Rarely, if ever, would a writer explain the forces behind his work. Rarer still are those times when the forces are unknown. So be it with the earlier post, titled "A Prayer". A dear friend asked me what inspired my idle hands and idler mind, to pen such a prayer. I started out telling her that the inspiration was absent and went on to explain the inspiration!! :-o
A dear blogger, brought out the connection between the picture and the prayer. I am glad that I fail hard at being perenially abstruse! :-)
I am told it is dangerous to lay bare the mechanics of the writer's mind. I understand some of the causes of such fear, but I feel that people, and at a much later date, I, would benefit from such an exploration into the innards. Those who aren't interested or wish to leave it as something "intangible" or "magical" would do well to realise that such an exploration doesn't do away with the spirit and purpose of the Muse or the Charites. It doesn't strive at disrespecting their role or present to the reader a mechanical way of creating something which, based on the comments, is considered profound.

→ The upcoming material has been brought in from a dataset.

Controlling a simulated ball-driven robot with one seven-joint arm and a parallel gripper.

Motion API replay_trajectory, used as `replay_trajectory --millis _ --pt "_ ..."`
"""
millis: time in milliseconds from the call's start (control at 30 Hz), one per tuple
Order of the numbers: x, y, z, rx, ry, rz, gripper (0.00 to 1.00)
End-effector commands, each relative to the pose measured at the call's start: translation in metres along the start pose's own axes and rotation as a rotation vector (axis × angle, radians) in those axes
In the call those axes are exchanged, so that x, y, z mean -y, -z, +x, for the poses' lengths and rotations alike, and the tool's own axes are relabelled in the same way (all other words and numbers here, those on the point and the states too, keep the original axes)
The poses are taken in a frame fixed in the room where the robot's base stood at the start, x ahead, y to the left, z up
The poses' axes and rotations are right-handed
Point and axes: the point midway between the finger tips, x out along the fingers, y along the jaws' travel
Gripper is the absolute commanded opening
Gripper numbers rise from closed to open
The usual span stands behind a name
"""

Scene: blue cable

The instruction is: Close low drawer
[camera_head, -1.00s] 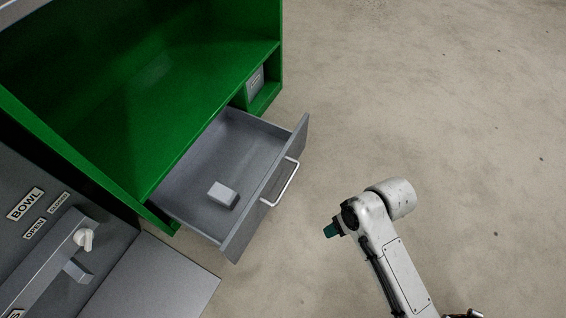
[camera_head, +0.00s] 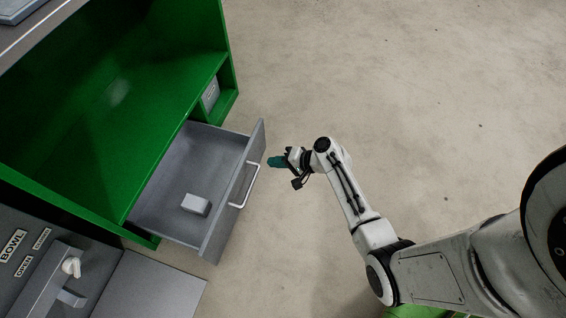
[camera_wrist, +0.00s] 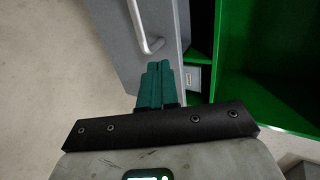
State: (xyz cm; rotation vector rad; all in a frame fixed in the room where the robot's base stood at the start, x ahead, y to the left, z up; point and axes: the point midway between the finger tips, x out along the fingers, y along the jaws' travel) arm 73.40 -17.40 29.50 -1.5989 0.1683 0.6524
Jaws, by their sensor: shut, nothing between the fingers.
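The low drawer (camera_head: 170,226) is grey and stands pulled out of the green cabinet (camera_head: 120,95). Its front panel (camera_head: 222,222) carries a light metal bar handle (camera_head: 246,186). A small grey block (camera_head: 196,204) lies inside the drawer. My gripper (camera_head: 270,161) has teal fingers and is shut and empty, just right of the front panel near its far end, with a small gap visible. In the wrist view my gripper (camera_wrist: 159,68) points toward the front panel (camera_wrist: 105,40), with the handle (camera_wrist: 146,30) just ahead. Whether the fingertips touch the panel cannot be told there.
A dark grey unit (camera_head: 30,245) with labels and a white knob stands at lower left, with a grey panel (camera_head: 150,285) beside it. A green side compartment holds a small grey box (camera_head: 210,94). Bare concrete floor (camera_head: 380,70) lies to the right.

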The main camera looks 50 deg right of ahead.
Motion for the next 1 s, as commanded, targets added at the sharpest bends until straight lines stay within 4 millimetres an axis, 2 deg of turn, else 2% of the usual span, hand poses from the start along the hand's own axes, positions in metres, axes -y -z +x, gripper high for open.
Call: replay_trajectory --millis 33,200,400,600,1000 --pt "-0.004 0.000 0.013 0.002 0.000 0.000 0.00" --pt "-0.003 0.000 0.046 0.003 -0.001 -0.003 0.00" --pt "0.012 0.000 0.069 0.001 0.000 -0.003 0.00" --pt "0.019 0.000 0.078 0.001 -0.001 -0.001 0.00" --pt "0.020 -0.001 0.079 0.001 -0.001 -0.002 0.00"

When I started writing the prayer, there wasn't anything on my mind beyond the idea of an ironic prayer. While writing it I could only see Albrecht Durer's "Study of Hands" in my mind. The fable surrounding the Hands is considered a fiction and the records show a less romantic version behind the making of those hands. But, once the Hands stayed in my mind, thereafter, the words sprang from those very beautiful hands... To answer a blogger's query: The post is as much mine as the sweet scented air belongs to a garden.
While I was convincing my friend and myself, that there wasn't any inspiration, I realised that there really wasn't. Undertones and floaters in the mind do not count as inspiration although they might feed the mind long enough to have many uninspired pieces. Thus, it was with the post titled, "A Prayer".
I had heard several prayers (in various languages) where the suppliant entreats his God as if he was not quite in the wrong. Often the devotee feels that all the fault is in the world around him. Often the prayer is to change the world, while the individual does little towards it. There are other kinds of people of course. People pray out of fear or with the hope of reward and other such contrived reasons, but the core is still puny and imploding.
In such a thought was I caught when I looked at my life one day (nearly every one day that dawned) and looked at all my wonderful constructed ideas and theories, and I realised that they are brilliant on paper; living them needs a lot of guts and conviction in their truth. So where was I? What is life? What is one doing? Is one being, in the least, honest to oneself? Where, from here?
These and many other undercurrents of past incidents and constantly recurring thoughts braided themselves into a post.